Woodstock in the 1970s was an interesting place for creative music experimentation. The Creative Music Studio (CMS), founded by Karl Berger, Don Cherry, and Ornette Coleman, invited composers and performers such as John Cage, Ed Blackwell, Carlos Santana, Don Cherry, Anthony Braxton, and Carla Bley to give two-week workshop/performances with the students. The CMS was closed during the summers, but many of the students remained in Woodstock. Thompson organized jam sessions with these students. Out of these sessions Thompson formed his first orchestra and produced a series of concerts at the Woodstock Kleinert Gallery. The focus of the orchestra was on large-group, jazz-based improvisation. It was during these early days that Thompson began experimenting with signing. He created very basic gestures, asking for a long tone or improvisation in a pointillist style, for example.

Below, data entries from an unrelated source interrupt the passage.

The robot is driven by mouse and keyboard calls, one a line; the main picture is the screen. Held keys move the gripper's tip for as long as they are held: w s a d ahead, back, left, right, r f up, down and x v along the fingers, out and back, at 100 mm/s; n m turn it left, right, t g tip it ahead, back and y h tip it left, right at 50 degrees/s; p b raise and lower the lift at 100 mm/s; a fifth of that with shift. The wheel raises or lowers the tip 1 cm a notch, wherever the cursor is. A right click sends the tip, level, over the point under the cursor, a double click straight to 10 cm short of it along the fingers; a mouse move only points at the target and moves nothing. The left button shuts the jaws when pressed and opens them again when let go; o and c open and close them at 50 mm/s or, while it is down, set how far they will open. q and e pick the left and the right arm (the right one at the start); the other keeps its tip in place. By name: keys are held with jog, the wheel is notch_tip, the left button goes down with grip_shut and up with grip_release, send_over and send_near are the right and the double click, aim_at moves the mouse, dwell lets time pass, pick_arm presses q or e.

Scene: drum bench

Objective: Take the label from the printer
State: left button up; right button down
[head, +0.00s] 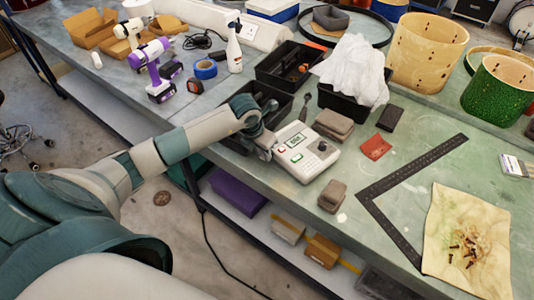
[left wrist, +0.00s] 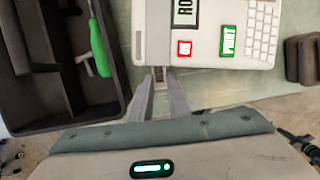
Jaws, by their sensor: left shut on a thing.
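The label printer (head: 306,155) is a white box with a small screen and keys on the green bench. The left wrist view shows it closer (left wrist: 210,50), with a red key and a green PRINT key. A small label (left wrist: 158,75) with dark print shows at the printer's near edge. My left gripper (left wrist: 158,82) has its two fingertips closed on the label, right at that edge. In the head view the left gripper (head: 268,146) is at the printer's left side. My right gripper is not in view.
A black divided tray (left wrist: 60,70) with a green-handled tool lies left of the gripper. A black bin (head: 345,98) with white cloth stands behind the printer. Brown blocks (head: 332,196), a red card (head: 376,147) and a black square (head: 400,195) lie on the bench nearby.

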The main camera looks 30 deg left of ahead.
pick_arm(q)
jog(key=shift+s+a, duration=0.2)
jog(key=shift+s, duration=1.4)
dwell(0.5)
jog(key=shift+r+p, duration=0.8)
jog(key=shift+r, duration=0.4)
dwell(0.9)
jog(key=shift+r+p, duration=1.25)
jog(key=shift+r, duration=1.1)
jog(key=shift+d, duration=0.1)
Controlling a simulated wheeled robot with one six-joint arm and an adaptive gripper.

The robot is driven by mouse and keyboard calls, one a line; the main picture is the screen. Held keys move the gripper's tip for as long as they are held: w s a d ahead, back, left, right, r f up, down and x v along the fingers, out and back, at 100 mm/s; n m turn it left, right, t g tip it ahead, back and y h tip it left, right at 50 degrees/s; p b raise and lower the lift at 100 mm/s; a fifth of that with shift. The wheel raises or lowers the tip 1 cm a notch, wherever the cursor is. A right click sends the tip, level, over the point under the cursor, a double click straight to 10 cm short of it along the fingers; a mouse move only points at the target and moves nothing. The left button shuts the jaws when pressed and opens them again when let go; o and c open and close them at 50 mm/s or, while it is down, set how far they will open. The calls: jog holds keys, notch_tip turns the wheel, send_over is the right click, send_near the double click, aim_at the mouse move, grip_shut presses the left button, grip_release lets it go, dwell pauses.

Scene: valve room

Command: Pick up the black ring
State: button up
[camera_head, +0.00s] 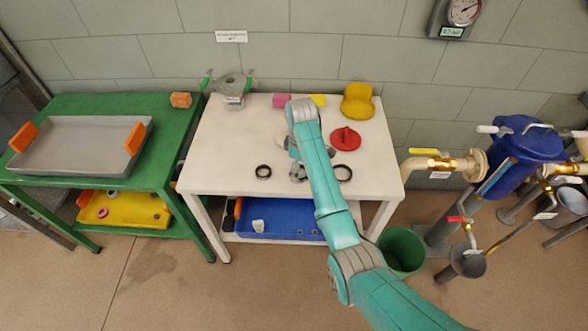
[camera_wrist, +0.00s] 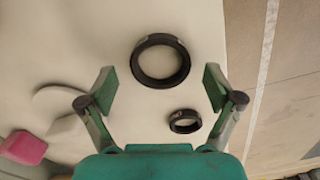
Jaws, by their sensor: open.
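In the wrist view, a large black ring (camera_wrist: 160,60) lies ahead of and between my gripper's fingertips (camera_wrist: 159,86). A smaller black ring (camera_wrist: 185,121) lies nearer the camera, towards the right finger and the table edge.
On the white table (camera_head: 220,140) are a red wheel (camera_head: 345,138), a yellow piece (camera_head: 358,101), a pink block (camera_head: 281,100) and a grey fixture (camera_head: 233,87). A green bucket (camera_head: 402,251) stands at the table's right. The table's left front is mostly clear.

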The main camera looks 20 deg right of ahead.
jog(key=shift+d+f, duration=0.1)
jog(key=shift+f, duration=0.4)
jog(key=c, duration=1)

Thompson moved to New York City in 1980 and formed The Walter Thompson Orchestra (then called The Walter Thompson Big Band) in 1984. During the first year with his orchestra, while conducting a performance in Brooklyn, New York, Thompson needed to communicate with the orchestra in the middle of one of his compositions. They were performing a section of improvisation where Trumpet 2 was soloing. During the solo, Thompson wanted to have one of the other trumpet players create a background. Not wanting to emulate bandleaders who would yell or speak out loud to their orchestra, Thompson decided to use some of the signs he had experimented with during his Woodstock days. In the moment, he made up these signs: Trumpet 1, Background, With, 2-Measure, Feel; Watch Me, 4 Beats. He tried it, but the group did not respond. At the next rehearsal, members of his orchestra asked what the signing was about and he told them. With support of the Orchestra, Thompson continued to develop the language further. During the next 10 years, Thompson developed Soundpainting into a comprehensive sign language for creating live composition. He continued to develop new gestures, and in the early 1990s, Thompson expanded the Soundpainting language to include actors, dancers, poets, and visual artists.

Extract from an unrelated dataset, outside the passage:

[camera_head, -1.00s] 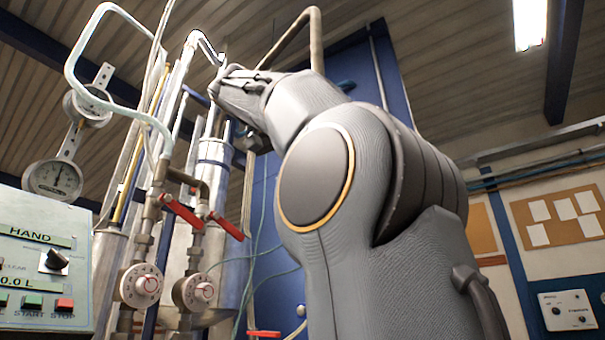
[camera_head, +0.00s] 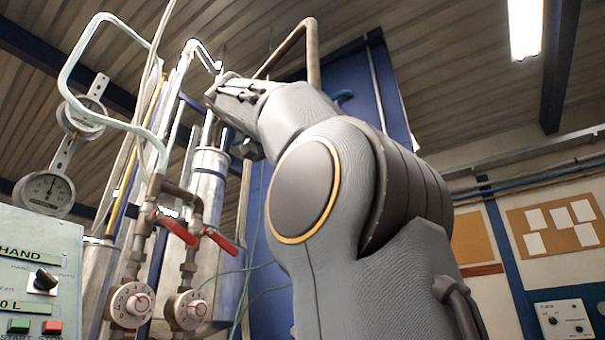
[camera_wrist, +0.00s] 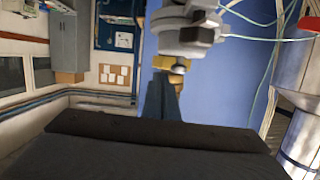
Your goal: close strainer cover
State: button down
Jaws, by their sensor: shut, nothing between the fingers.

In the late 1990s, Mr. Thompson was invited by Dave Liebman and Ed Sareth to give a Soundpainting workshop at the IASJ Conference in Santiago de Compostela, Spain. This was the first time Mr. Thompson had shown Soundpainting to a European audience. Following the conference, there were many invitations to perform and teach Soundpainting. Most notable being an invitation from Francois Jeanneau to conduct a week-long workshop at the Conservatoire de Paris. Soundpainting is now being used in the professional and education arenas in many countries around the world.

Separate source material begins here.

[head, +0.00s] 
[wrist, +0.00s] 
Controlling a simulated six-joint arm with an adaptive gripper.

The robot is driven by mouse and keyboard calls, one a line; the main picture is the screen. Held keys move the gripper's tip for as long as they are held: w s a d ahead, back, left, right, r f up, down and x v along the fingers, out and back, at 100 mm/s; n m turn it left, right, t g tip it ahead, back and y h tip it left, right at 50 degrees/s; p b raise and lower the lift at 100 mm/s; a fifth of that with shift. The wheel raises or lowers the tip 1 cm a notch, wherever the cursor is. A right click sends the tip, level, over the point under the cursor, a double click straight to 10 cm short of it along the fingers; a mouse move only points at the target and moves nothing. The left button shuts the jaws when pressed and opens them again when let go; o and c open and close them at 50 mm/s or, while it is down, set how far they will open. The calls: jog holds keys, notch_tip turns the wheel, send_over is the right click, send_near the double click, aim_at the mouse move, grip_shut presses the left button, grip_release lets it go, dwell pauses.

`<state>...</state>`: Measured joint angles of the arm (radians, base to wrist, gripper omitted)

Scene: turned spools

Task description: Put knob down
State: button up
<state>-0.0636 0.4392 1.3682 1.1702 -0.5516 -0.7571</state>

Between 1998 and 2014 more than 20 ensembles have been founded specially in France. These ensembles utilise Soundpainting as a creative tool and a way to devise a performance that may even engage the audience itself. Most of them include actors and dancers as well as musicians. In 2013 the first international ('mondial') festival of Soundpainting was held in Paris, in October, directed by the soundpainter François Cotinaud : (Soundpainting Festival ).
It featured seven or eight ensembles, including those of Walter Thompson himself as well as Angelique Cormier's and Benjamin Nid's.
In 2013 the International Soundpainting Federation (ISF) is founded in Lyon (France), for building University cursus of Soundpainting teaching.